By the sea, by the beautiful sea: A photo essay

Sister #2 came to town for a five-day visit. I like when my family visits. There’s no stress! I get along with all my siblings extraordinarily well, but I suspect the fact I’ve lived 500 miles away from them for the better part of the past 25 years might have something to do with it. I’m certain they’d be less tolerant of my foibles if I lived just down the street.

If you don’t mind my saying so, Mrs. Wife and I are most excellent hosts. And that’s no idol brag. Ask around. Tomorrow, I’ll hit her over the head with the Kandinsky exhibit at the Guggenheim, but over the weekend it was all-Jersey, all the time.

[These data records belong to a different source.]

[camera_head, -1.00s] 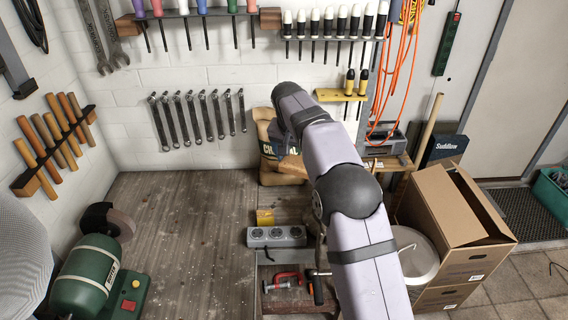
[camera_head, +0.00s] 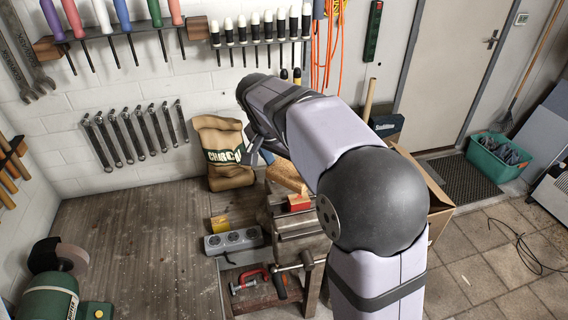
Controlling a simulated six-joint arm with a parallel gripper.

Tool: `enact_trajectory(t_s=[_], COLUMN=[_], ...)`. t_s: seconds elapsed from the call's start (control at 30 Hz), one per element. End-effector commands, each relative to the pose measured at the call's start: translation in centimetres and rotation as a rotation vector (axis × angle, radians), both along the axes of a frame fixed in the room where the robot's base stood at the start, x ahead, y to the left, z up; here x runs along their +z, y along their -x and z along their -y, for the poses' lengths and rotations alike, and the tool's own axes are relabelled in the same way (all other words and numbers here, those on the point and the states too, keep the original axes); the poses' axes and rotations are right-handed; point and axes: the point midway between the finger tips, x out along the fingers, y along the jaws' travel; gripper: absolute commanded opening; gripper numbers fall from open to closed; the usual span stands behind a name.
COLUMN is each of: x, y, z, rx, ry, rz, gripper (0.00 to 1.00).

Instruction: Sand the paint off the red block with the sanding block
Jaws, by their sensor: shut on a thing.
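The red block (camera_head: 299,203) sits at the top of the vise (camera_head: 300,238), with its red upper face partly showing. My gripper (camera_head: 262,151) is behind and left of the red block, partly hidden by my wrist. A tan, speckled block that looks like the sanding block (camera_head: 286,176) shows just below my gripper, above and behind the red block. My gripper is shut on it, though the fingers' contact is hidden. I cannot tell whether the tan block touches the red one.
On the wooden bench (camera_head: 130,240) lie a grey power strip (camera_head: 233,241) and a yellow block (camera_head: 219,224). A charcoal sack (camera_head: 226,165) stands behind. A red clamp (camera_head: 250,279) lies below the vise. A green grinder (camera_head: 50,294) is at left.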

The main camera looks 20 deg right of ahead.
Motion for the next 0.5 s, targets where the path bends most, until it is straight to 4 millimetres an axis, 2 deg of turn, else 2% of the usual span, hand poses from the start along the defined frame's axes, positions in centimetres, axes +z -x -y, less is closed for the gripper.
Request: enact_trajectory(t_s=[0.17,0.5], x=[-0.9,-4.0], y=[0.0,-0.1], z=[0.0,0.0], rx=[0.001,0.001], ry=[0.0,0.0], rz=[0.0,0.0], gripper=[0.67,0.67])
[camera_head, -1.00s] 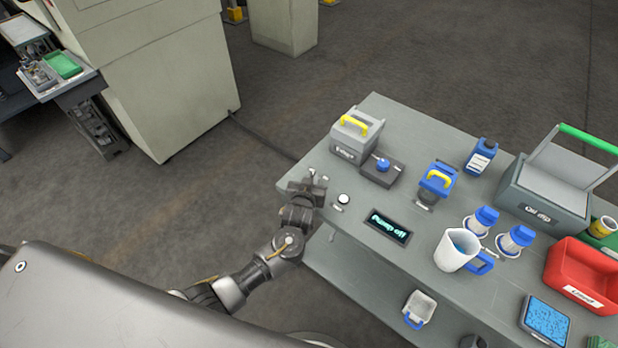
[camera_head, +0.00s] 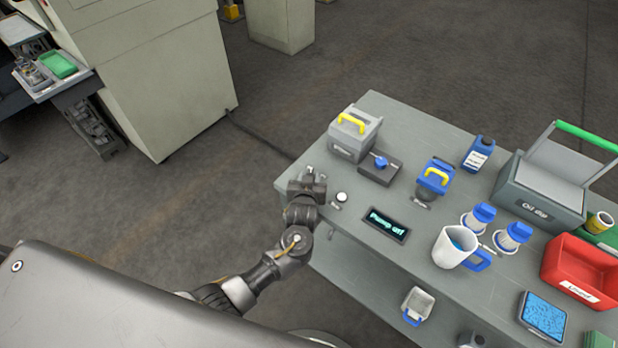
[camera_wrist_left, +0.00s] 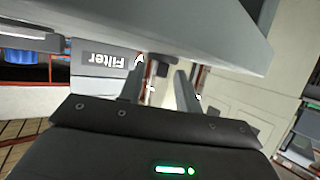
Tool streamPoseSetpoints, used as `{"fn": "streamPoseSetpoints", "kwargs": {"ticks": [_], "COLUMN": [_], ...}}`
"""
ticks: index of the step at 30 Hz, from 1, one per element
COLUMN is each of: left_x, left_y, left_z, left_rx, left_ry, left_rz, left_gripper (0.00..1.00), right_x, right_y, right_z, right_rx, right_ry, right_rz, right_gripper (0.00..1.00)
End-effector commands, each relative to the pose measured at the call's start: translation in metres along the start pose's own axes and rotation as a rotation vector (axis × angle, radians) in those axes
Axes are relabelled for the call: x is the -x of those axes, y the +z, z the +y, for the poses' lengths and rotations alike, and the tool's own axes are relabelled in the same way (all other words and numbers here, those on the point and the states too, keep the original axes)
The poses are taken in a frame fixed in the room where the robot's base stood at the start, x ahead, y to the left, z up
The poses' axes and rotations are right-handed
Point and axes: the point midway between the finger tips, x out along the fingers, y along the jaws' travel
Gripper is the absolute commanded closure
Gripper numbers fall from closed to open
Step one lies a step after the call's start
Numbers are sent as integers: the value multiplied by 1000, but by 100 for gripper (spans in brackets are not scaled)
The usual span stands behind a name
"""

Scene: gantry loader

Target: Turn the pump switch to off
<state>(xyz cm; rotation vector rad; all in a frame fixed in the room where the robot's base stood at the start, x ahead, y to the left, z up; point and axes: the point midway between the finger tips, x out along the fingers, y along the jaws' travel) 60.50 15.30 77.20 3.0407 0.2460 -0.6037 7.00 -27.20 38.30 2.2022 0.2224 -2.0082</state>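The pump switch looks to be the dark box with a blue knob (camera_head: 380,163) on the left part of the grey table (camera_head: 340,235). A small black display (camera_head: 387,225) in front of it reads "Pump off". My left gripper (camera_head: 315,174) is at the table's left edge, left of the dark box and apart from the knob. In the left wrist view its two fingers (camera_wrist_left: 160,82) stand apart with nothing held between them. My right gripper is not in view.
A grey box with a yellow handle (camera_head: 353,134) stands behind the switch. A white round button (camera_head: 341,197) is close to my left gripper. A blue container (camera_head: 433,177), a white jug (camera_head: 452,248) and a red bin (camera_head: 578,268) stand further right.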

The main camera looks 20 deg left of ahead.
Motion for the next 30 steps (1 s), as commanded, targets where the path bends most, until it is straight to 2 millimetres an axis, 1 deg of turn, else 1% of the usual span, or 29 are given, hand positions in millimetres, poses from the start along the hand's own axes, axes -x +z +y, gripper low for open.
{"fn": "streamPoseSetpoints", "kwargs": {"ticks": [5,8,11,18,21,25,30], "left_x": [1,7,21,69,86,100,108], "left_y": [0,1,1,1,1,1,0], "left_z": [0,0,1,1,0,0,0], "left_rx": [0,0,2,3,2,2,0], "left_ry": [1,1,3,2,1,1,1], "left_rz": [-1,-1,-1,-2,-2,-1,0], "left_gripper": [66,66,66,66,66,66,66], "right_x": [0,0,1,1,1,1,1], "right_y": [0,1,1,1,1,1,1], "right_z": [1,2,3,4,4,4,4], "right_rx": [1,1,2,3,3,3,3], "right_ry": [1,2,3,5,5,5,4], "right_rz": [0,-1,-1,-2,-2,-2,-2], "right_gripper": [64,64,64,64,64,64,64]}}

Moments after her arrival we whisked her away to the Bruce Springsteen concert at Giants Stadium. This was the last concert at Giants Stadium before the wrecking ball transforms it into a parking lot, so the show had some historical heft to it. As I mentioned in previous posts, Mrs. Wife is related to the Springsteen clan, so we were gifted some great seats and briefly chatted with family members before the show in an access-restricted area.

I’m not the biggest Bruce fan in the world but you’ve got to admire the guy’s work ethic. He just turned 60 and still pumps out a highly-entertaining three-hour show. He played, appropriate enough, a cover of The Rolling Stones’ Last Time. Also, bizarrely, a cover of You Sexy Thing by Hot Chocolate. Hearing Bruce sing My Hometown and Jersey Girl (a Tom Waits song!) in New Jersey almost makes moving here seem like less of an ordeal.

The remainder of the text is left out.